JA: Have you discussed this with a manager or HR? Or with a lawyer?
Customer: Yes with the manager many times
JA: What is your employment status? Are you an employee, freelancer, consultant or contractor? Do you belong to a union?
Customer: I am an employee
JA: Anything else you want the Lawyer to know before I connect you?
Customer: No

Hello, I’m Ben, a UK lawyer and will be dealing with your case today. I may also need to ask some questions to determine the legal position.

What reason did your employer provide for not doing this?

Customer: replied 1 year ago.
They said they were 'not obliged to place staff on furlough even if an employee requests this and that our approach is consistent with the aims of the scheme.'
Customer: replied 1 year ago.
Are you still there?

Thank you. Leave it with me for now, although please note it is extremely busy at present due to the ongoing situation so there may be a delay in replying, but I will get back to you at some point today. Please do not reply in the meantime. Many thanks

Many thanks for your patience. The first and most important thing to bear in mind is that furlough is not a given and there is never a ‘right to be furloughed’ It is simply an option open to employers to use as they see fit and the Government has entrusted them fully to decide as and when the scheme needs to be applied. Therefore, even if you meet all the criteria and tick every box to be eligible for furlough, the employer can still decide not to do so and you cannot challenge that decision (unless it was made on discriminatory grounds such as because of your gender, age, race, religion, etc).

If the employer refuses to furlough you then they are still obliged to honour their contractual obligations towards you. There are a couple of possible situations then:

· If you have guaranteed hours and no lay off clause in your contract, the employer would be expected to honour these and pay you as normal, even if there is no work for you

· If you do not have guaranteed hours of work, such as working on a zero hours contract, in between assignments, etc then the employer can simply rely on that arrangement and not give you any hours or work and therefore not pay you.

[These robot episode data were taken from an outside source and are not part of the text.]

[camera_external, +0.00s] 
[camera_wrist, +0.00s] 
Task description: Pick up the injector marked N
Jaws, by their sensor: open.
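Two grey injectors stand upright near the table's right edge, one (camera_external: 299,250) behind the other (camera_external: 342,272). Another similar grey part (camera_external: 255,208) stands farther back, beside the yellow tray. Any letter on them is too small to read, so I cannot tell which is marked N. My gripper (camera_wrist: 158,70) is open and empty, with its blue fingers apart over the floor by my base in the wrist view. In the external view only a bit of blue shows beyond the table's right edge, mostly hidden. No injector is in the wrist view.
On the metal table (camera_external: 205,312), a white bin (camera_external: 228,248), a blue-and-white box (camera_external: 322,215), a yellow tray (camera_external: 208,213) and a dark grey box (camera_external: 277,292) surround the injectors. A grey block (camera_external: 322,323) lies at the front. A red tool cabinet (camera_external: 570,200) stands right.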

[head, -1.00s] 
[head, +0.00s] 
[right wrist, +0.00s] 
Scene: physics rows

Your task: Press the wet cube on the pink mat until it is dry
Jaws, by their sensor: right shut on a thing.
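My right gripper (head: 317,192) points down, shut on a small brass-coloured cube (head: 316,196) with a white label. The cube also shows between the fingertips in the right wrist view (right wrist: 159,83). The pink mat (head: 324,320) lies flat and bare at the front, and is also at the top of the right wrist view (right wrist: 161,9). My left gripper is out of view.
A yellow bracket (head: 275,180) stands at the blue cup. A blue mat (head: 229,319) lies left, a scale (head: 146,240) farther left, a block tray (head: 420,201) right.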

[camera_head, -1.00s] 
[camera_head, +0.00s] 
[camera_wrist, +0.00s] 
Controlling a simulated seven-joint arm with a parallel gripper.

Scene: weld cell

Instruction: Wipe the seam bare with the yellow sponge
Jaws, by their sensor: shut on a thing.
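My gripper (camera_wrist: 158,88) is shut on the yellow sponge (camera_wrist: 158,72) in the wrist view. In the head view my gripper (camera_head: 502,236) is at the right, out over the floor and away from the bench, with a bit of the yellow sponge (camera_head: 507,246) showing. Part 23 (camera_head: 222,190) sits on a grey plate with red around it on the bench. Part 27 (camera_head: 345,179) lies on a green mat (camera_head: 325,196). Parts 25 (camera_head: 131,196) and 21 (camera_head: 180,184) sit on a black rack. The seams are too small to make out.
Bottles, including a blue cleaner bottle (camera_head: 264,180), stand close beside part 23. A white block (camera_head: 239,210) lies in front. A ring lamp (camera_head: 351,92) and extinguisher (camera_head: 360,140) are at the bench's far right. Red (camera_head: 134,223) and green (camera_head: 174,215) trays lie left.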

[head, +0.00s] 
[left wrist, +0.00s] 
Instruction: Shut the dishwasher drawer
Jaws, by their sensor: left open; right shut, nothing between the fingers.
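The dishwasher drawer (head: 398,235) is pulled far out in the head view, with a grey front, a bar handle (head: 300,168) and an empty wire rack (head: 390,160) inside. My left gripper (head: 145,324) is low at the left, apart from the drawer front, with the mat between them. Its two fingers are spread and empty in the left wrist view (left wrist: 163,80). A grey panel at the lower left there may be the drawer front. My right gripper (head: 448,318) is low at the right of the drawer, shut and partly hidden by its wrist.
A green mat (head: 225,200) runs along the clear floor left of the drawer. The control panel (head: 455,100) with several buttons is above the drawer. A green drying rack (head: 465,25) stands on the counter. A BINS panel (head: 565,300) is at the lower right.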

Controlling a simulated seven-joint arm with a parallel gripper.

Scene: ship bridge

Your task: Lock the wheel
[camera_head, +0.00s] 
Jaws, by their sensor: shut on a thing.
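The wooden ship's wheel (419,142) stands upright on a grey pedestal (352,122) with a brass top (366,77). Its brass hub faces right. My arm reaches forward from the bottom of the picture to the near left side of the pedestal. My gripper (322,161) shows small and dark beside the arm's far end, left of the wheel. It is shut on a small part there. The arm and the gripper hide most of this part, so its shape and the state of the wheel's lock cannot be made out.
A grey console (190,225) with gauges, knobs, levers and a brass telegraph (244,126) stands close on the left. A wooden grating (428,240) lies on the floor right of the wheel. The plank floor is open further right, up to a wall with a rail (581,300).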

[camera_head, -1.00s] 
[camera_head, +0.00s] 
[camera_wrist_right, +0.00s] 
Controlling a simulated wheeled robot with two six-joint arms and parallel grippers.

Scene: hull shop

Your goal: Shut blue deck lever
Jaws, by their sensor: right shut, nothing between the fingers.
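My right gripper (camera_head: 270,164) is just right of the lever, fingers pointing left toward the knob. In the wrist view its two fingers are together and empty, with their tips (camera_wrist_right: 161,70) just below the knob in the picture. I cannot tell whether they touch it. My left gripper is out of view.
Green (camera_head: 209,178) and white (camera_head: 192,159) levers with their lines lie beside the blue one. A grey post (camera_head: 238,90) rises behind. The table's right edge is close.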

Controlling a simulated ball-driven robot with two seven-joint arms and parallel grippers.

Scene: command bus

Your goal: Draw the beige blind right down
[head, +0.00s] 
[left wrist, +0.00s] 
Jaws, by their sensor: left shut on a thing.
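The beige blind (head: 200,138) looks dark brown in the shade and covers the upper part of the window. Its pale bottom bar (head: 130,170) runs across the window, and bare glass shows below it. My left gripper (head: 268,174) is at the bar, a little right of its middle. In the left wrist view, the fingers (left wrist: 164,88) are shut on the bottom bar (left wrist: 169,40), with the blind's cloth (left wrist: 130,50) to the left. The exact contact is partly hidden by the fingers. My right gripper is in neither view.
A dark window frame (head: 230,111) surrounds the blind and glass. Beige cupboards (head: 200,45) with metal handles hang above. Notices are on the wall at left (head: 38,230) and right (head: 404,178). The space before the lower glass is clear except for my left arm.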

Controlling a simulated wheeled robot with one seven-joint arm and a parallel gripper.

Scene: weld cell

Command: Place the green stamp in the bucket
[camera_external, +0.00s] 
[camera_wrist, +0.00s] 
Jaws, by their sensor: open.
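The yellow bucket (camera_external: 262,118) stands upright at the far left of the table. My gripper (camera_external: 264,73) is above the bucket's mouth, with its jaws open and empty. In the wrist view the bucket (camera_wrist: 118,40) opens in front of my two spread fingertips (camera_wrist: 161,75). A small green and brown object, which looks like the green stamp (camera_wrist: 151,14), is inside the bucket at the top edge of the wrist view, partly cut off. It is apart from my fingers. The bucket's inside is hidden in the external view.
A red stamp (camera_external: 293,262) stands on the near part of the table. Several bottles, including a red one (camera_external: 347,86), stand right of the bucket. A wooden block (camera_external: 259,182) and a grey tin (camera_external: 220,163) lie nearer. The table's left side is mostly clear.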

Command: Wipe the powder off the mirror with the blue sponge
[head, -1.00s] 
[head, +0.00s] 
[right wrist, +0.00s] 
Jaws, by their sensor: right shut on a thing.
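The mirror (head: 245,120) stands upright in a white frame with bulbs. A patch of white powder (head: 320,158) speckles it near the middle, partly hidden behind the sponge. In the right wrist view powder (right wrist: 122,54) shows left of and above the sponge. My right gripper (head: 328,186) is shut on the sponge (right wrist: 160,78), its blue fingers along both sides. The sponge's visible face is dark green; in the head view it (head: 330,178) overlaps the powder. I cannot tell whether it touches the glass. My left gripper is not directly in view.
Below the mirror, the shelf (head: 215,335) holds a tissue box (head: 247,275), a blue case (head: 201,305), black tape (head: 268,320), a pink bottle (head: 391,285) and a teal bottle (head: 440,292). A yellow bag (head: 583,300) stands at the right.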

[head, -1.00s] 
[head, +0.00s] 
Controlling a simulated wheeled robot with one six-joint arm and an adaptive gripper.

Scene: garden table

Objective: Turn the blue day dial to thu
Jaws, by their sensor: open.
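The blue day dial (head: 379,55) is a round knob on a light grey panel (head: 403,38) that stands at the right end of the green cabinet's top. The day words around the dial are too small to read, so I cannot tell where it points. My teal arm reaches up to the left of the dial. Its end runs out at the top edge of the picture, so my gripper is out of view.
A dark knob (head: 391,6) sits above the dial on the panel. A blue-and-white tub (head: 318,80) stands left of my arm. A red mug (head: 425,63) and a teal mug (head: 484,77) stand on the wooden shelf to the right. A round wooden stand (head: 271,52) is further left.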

In summary, furlough is just an option to help employers with their wage expenses, to allow them to retain staff for this difficult period, rather than having to let them go as they cannot pay therm. However, it is not a given that the employer will rely on the scheme and ask for such help and if they choose not to, then they simply have to continue meeting their contractual obligations, which are dependent on what your contract says, as explained above.

I appreciate this may not be the answer you were hoping for but it is the legal position and I hope that it at least clarifies where you stand?

Customer: replied 1 year ago.
they can pick and choose who they want to furlough and not have to treat all staff, all working at the same level, the same?
Customer: replied 1 year ago.
I'm sorry but I forgot to mention I was shielding. But would this then cover me for the period that the shop was closed for at least?

They employer can indeed be selective over who they choose to furlough. If you are shielding then that amounts to sick leave and you would be entitled to SSP but if you have used it all up because you have already been off for other reasons (you only get 28 weeks of it) then you may no longer be entitled to any pay.

Does this clarify things a bit more for you?

Customer: replied 1 year ago.
OK. Thanks

All the best

Customer: replied 1 year ago.
Thank you.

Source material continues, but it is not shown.